The front-wheel drive feature allowed drivers to have better control, so it was used in racing cars at the Indianapolis Speedway.
The Cord was expensive, selling for $2,000 to $3,000, a premium price during the Depression. That may have been the reason why it flopped. The company, which made its first car in 1936, produced 3,000 cars before it went out of business in 1937.
Powered by a 175-horsepower Lycoming engine, the Cord held the American stock car speed record of 107.66 mph from 1937 until it was broken by an Austin Healey in 1953.
(The current speed record was set in October 2007 by Russ Wicks in a Dodge Charger - 244.9 mph.)
Paul Shaw, businessman, barnstormer and car collector, died in October 1992 at the age of 96.
This 1936 Cord convertible was owned by Paul Shaw of Iowa City. The rare car, he said in 1959, had won a 'roomful of trophies' at classic car meets throughout the United States.
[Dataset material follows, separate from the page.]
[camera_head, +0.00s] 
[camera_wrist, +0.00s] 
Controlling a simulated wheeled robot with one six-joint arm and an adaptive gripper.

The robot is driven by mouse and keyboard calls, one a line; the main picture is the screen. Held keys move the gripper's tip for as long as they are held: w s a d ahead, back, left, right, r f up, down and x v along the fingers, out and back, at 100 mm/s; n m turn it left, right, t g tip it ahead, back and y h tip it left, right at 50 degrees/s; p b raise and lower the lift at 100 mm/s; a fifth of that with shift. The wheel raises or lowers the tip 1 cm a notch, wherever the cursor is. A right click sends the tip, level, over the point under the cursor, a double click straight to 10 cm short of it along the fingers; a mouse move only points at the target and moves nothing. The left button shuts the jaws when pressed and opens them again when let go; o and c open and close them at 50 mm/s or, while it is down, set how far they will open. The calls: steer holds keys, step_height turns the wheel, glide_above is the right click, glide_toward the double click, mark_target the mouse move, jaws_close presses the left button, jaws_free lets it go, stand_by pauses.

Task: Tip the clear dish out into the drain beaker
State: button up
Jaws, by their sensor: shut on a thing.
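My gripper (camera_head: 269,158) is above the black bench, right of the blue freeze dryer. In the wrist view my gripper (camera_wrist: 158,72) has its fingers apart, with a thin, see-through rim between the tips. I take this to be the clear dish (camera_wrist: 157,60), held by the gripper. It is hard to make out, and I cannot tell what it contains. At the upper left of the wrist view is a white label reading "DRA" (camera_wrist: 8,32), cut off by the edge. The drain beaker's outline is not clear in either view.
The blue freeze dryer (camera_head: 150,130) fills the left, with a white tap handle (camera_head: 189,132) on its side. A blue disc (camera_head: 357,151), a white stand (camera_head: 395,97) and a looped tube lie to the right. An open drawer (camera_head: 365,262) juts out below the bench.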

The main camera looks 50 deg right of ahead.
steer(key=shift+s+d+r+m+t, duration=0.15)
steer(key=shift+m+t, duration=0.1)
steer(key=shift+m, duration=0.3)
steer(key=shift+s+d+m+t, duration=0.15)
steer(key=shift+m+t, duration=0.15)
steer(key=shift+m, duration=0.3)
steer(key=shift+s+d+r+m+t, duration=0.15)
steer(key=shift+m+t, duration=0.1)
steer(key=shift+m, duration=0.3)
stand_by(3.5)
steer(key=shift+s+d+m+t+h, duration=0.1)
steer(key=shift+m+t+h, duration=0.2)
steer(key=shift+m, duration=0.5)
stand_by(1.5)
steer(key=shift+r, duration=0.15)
The Cord, produced for only two years in the 1930s, had a V-8 engine. (1959 Gazette archive photo)
Paul Shaw of Iowa City stands beside his 1936 Cord convertible in this 1959 photo. (Gazette archive photo)
Paul Shaw of Iowa City stands beside his 1936 Cord convertible in this 1959 photo. (Gazette archive photo)
Paul Shaw of Iowa City was 91 when this photograph was taken in September 1987. He is shown leafing through a scrapbook about his early years in aviation in Eastern Iowa. (Gazette archive photo)
This photo shows the Iowa City Municipal Airport hangar in the 1930s, when it was used as a U.S. air mail station and also when Paul Shaw was the airport's fixed-base operator. This picture is from the Henry Louis Collection.